Wondering whether to keep throwing money into the black hole formerly known as your 401(k) account next year? Your employer might just make the decision easier by cutting back on matching contributions.
A survey by benefits consultant Watson Wyatt finds that five percent of companies already have reduced their contributions this year, and another seven percent expect to make cuts in 2009.
The cuts in 401(k) contributions are coming from cash-strapped companies facing sharp downturns in revenue as the recession deepens. The timing couldn't be worse, with retirement savers already facing decimated account balances from this year's stock market collapse.
The Watson Wyatt survey shows two other trends that are very negative for long-term retirement security:
-- Almost 60 percent of employees have moved their 401(k) or 403(b) investment mix out of equities, compared with 53 percent in October. That's almost always a bad move, since it constitutes selling at the low end of the market and reduces the opportunity to benefit when the market recovers.
-- The number of employees taking loans from 401(k) accounts jumped from 19 percent to 27 percent in the same period. No doubt, the trend reflects the growing stress on household finances, but 401(k) borrowing can have devastating impact on long-term retirement account growth.
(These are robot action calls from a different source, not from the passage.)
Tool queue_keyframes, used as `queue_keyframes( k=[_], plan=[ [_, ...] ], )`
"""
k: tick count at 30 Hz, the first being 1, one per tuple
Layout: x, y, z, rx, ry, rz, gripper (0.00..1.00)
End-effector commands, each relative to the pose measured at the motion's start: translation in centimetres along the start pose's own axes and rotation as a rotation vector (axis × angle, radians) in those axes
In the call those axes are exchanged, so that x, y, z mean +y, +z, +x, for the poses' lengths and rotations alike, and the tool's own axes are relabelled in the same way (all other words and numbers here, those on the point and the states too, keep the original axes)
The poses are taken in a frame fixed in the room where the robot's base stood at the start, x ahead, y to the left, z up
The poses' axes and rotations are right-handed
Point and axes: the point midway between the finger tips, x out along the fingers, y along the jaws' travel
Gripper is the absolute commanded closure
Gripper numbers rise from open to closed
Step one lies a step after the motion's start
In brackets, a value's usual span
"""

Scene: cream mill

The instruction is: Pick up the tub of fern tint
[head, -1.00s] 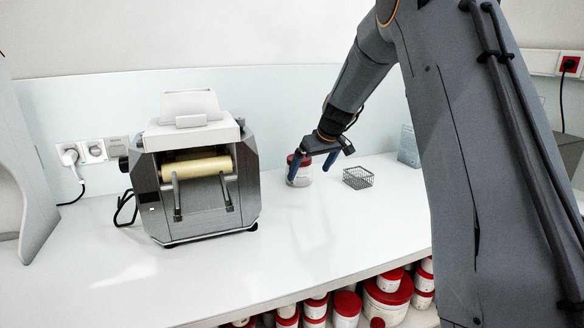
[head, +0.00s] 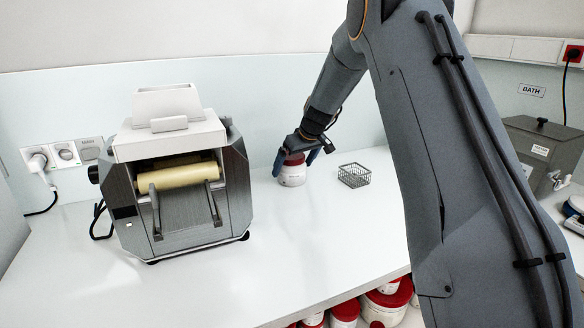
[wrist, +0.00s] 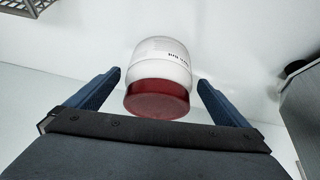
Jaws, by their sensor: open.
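A white tub with a dark red lid stands on the white counter in the head view (head: 292,176), between the mill and a small wire basket. It also shows in the wrist view (wrist: 160,68), its lid nearest the gripper; its label is too small to read for certain. My gripper (head: 297,163) is open at the tub in the head view. In the wrist view the blue fingers (wrist: 159,80) are spread to either side of the tub, with a gap on each side.
A grey mill (head: 180,190) with a cream roller stands left of the tub. The wire basket (head: 354,175) is close on the right. Red-lidded tubs (head: 385,305) sit below the counter edge. The counter in front of the tub is clear.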

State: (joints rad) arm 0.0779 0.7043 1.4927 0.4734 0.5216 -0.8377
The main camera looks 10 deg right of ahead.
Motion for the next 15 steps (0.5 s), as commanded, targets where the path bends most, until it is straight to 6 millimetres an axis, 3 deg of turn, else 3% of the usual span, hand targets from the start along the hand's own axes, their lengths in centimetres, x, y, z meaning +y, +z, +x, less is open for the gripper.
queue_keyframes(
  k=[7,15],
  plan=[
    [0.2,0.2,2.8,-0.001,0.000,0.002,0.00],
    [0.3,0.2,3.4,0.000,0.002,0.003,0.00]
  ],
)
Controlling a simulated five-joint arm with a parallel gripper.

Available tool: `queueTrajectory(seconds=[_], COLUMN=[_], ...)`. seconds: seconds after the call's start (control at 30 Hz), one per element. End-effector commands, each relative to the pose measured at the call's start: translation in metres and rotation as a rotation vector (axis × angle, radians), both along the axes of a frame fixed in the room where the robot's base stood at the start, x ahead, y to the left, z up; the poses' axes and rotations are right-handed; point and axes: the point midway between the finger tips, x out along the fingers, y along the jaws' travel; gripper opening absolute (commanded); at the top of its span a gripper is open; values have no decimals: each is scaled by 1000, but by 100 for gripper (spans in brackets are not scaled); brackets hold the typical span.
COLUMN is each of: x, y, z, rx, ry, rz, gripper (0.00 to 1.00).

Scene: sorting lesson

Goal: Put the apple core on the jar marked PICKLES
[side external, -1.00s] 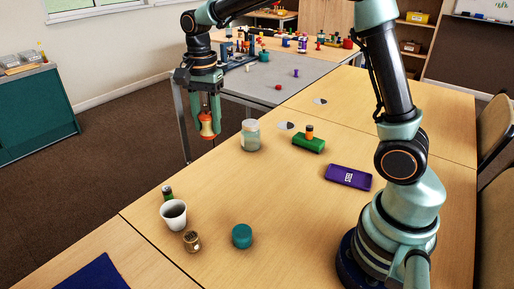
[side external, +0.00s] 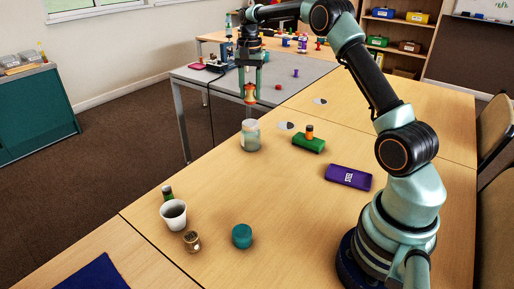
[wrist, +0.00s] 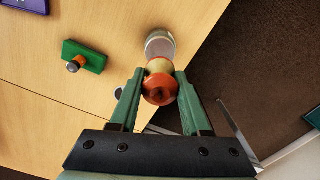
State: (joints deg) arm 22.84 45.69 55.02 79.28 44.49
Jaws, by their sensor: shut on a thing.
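My gripper (side external: 249,86) is shut on the apple core (side external: 250,94), which is red-orange at its ends with a pale waist. It holds the core upright in the air, above the glass jar (side external: 250,140). The jar is clear with a pale greyish lower part and stands on the wooden table near its far left edge. I cannot read any marking on it. In the wrist view the core (wrist: 159,92) sits between the green fingers (wrist: 159,96), and the jar (wrist: 160,42) shows just beyond it, partly covered by it.
Right of the jar are a green block with an orange knob (side external: 308,146) and a purple slab (side external: 348,177). The table's middle is clear.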

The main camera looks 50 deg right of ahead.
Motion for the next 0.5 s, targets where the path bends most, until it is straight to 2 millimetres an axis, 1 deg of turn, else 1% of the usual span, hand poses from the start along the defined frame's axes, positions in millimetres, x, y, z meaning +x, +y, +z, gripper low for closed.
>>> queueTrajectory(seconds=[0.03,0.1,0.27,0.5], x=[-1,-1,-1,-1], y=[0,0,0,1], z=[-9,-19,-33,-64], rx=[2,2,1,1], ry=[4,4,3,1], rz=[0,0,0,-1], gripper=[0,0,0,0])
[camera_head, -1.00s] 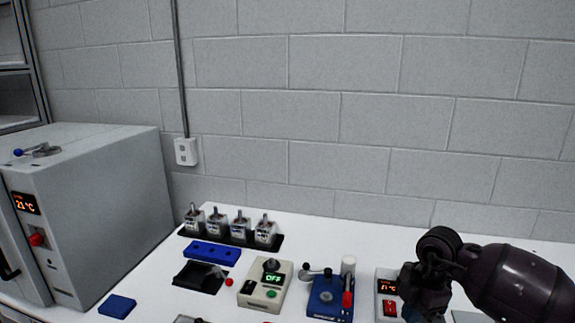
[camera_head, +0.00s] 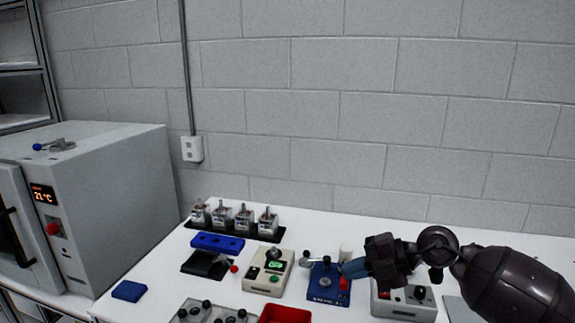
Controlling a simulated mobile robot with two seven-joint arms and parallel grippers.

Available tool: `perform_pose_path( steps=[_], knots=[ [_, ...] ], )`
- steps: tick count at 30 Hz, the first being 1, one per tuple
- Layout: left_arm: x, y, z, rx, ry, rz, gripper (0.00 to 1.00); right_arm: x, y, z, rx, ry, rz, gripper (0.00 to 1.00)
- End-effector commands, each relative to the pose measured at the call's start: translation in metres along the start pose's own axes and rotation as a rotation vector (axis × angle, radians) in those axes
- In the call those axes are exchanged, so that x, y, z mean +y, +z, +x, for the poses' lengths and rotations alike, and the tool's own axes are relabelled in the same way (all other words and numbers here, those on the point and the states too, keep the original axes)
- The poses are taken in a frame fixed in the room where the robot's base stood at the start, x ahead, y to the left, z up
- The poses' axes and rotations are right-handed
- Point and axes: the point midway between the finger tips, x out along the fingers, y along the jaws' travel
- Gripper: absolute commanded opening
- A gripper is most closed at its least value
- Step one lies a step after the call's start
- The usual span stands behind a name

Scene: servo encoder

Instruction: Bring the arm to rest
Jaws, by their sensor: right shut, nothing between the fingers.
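My right arm comes in from the right in the head view. Its dark gripper (camera_head: 354,268) points left, above the table and level with the back of the blue device (camera_head: 326,284). The blue fingers are shut with nothing visible between them. They overlap the right side of the blue device in the picture; I cannot tell whether they touch it. My left gripper is not in view.
The white table (camera_head: 140,310) holds a beige device (camera_head: 268,274) with a lit display, a grey device (camera_head: 405,305), a red tray (camera_head: 284,314) and several servos in a black rack (camera_head: 270,238). A grey oven (camera_head: 115,210) stands left.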

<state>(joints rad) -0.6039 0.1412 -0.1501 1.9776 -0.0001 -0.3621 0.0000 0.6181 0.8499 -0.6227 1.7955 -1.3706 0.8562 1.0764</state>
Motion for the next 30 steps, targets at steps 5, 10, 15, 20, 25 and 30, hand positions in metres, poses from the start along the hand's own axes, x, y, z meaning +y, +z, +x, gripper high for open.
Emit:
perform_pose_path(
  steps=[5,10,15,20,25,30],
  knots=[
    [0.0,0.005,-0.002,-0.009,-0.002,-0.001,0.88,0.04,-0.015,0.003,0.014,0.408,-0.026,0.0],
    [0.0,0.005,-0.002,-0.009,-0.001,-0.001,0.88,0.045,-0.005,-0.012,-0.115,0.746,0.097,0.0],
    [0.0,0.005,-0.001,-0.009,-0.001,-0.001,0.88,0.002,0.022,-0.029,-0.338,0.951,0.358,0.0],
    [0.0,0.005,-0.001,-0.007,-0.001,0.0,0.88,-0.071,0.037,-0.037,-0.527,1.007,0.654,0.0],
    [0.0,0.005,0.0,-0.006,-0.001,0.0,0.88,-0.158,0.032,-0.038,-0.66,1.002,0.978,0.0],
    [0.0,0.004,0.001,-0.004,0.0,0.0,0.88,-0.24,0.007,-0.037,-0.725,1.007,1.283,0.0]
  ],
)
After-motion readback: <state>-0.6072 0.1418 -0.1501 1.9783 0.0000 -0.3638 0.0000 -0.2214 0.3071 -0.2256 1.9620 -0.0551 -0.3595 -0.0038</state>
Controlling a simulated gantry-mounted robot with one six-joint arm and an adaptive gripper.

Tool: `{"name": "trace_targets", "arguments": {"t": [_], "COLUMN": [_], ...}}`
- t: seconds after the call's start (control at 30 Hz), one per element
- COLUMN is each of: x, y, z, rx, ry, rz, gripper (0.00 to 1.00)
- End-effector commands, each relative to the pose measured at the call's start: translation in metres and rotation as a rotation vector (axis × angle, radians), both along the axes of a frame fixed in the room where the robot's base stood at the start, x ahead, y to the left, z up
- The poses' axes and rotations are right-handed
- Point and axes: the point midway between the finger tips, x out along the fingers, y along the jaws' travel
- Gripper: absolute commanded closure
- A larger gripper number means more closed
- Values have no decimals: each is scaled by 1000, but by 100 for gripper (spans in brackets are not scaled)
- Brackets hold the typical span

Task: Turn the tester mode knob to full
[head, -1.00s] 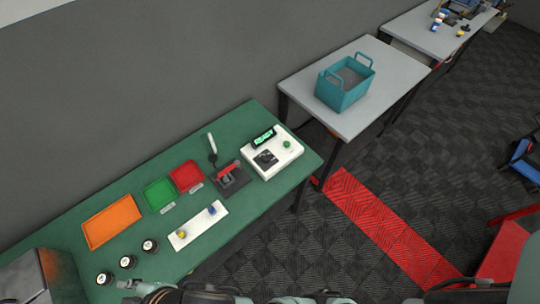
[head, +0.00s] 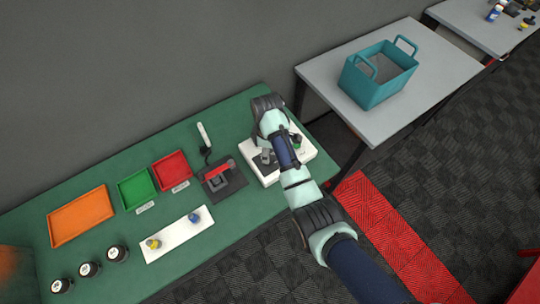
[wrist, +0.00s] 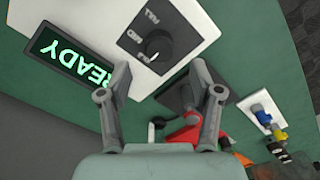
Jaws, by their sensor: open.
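The white tester (head: 302,153) stands on the green bench, partly hidden under my arm in the head view. In the wrist view, its white top (wrist: 195,12) carries a black mode knob (wrist: 159,44) on a dark plate with pale labels, one reading FULL. A white mark shows near the knob's lower edge; which setting it points to is hard to tell. The lit green display (wrist: 72,58) reads READY. My gripper (wrist: 160,68) is open and empty, its fingers apart on either side below the knob in the picture. Contact with the knob is not visible.
A dark fixture with a red lever (head: 221,177) sits just left of the tester. Red (head: 172,171), green (head: 136,188) and orange (head: 81,217) trays and a white strip (head: 178,234) lie farther left. A teal basket (head: 377,88) stands on the grey table.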

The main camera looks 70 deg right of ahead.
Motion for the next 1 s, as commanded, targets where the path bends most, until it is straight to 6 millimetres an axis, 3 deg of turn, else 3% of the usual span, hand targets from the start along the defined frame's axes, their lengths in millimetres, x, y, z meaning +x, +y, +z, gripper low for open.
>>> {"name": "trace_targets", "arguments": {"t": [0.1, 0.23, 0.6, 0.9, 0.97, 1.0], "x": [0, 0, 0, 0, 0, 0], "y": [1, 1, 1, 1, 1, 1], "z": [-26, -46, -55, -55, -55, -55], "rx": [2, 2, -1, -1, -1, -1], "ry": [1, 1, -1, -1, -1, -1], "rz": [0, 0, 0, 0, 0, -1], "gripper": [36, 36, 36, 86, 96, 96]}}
Unlike traditional pensions, employers have the flexibility to stop or start matching 401(k) contributions as they like. It's a relatively obvious target for cuts in a severe economic crisis, when cash gets tight. Today, only one-third of all U.S. employers still offer traditional defined benefit (DB) retirement plans-that is, plans with specific cash payouts that are promised to employees at retirement.
The pain associated with steep portfolio declines has some retirement experts calling for a return to traditional guaranteed retirement benefits. The looming cutbacks in employer matches likely will turn up the volume on this debate.